People just want to get their job done with the best tools possible, and centralized teams are trying to manage risk and control, noted Teich. What’s different is that it’s not an either-or choice. “With modern tooling, teams can maintain oversight by using enterprise cloud computing control planes,” he added.
Bring your own cloud
There are other reasons people use their own cloud services. Often, it's because while C-level executives have decided that, say, Azure is the cat's meow, that doesn't mean developers feel the same way.
Or, in the reverse, while the IT staff may swear by Amazon Web Services (AWS), some departments still decide that they know best what their needs are and use another cloud.
As Ivo Ivanov, CEO of DE-CIX, an international carrier- and data-center-neutral Internet Exchange, explained, "Some companies ‘unofficially’ use third-party services without IT authorization, ignoring the company’s cloud strategy. This creates major headaches for cloud network architects, as data is routed through the public internet rather than secured clouds."
Simultaneously, as Srini Kadiyala, CTO of OvalEdge, a data governance consultancy, observed, “Shadow IT is increasingly moving out of the shadows, as more business groups make use of third-party cloud services or similar tech, sometimes with limited or no involvement from the organization’s IT group."
This can be useful if the company’s information security function has an organization-wide influence. In Kadiyala's opinion, "Sufficiently knowledgeable security teams with a big enough perspective can also spot where a shadow project is duplicating the work of something already existing and maybe even obviate the need for such a project.”

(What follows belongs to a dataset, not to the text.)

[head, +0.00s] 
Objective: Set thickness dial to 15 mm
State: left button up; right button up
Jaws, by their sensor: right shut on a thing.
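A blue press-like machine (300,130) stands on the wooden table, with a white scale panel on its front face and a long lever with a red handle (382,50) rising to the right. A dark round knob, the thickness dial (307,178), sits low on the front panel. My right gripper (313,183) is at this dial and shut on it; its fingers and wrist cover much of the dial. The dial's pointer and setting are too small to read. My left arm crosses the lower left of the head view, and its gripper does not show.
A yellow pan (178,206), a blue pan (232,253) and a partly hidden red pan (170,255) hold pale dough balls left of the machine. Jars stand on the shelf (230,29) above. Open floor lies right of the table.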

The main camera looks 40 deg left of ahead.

Not everyone is so optimistic, including Bushong. "Shadow IT can make any organization extremely vulnerable, especially with the rise in the adoption of cloud services,” he said. “Unsurprisingly, the first reaction of most CIOs is to shut it down. Still, that can be harder than one might think. There will always be users who go rogue, circumvent the rules, and try to sneak in the technology they believe makes their jobs easier.”
Embracing the challenge
Now, how to address the issue of folks going rogue? Bushong's advice is to address this issue without creating more problems.
“It is important to assess your shadow risk factors. These are security, integration, and operational,” he said. “But it’s not necessarily a bad thing that needs to be completely repressed. Your decision about how to address shadow IT will impact your users, your budget, your operations, and the security of your business.”
According to Bushong, “You have two options. Eliminate shadow IT because the security, compliance, and cost risks are too great. Or, for those who see that shadow IT advantages outweigh the risks, embrace it and enable users to be more productive, business units to be more agile, and customer-facing employees to improve service and loyalty."
Jamie MacQuarrie, the co-founder of the low-code software development platform company Appivo, agreed with him, "Shadow IT is always interesting. Vendors don’t mind it, users embrace it and it gives IT teams ulcers."
So, MacQuarrie believes, you should consider "embracing shadow IT.”
“By that, I don’t mean to let users do whatever they want,” he said. “Rather, it’s an opportunity for IT to really listen to their users.”
Shadow IT is one way that users tell IT that there are important unmet needs. “If it’s not something that IT can jump on immediately, then IT can evaluate and approve vendors/solutions for self-support by users. There are always nuances and exceptions, but IT can continue to control risk by providing users with an approved list of solutions that meet current shadow IT scenarios,” he added.
However, teams handle shadow IT and the cloud, they have to keep one thing firmly in mind — they will have to deal with it, they can't stop it. They can only seek to control it as best they can and use it to their benefit.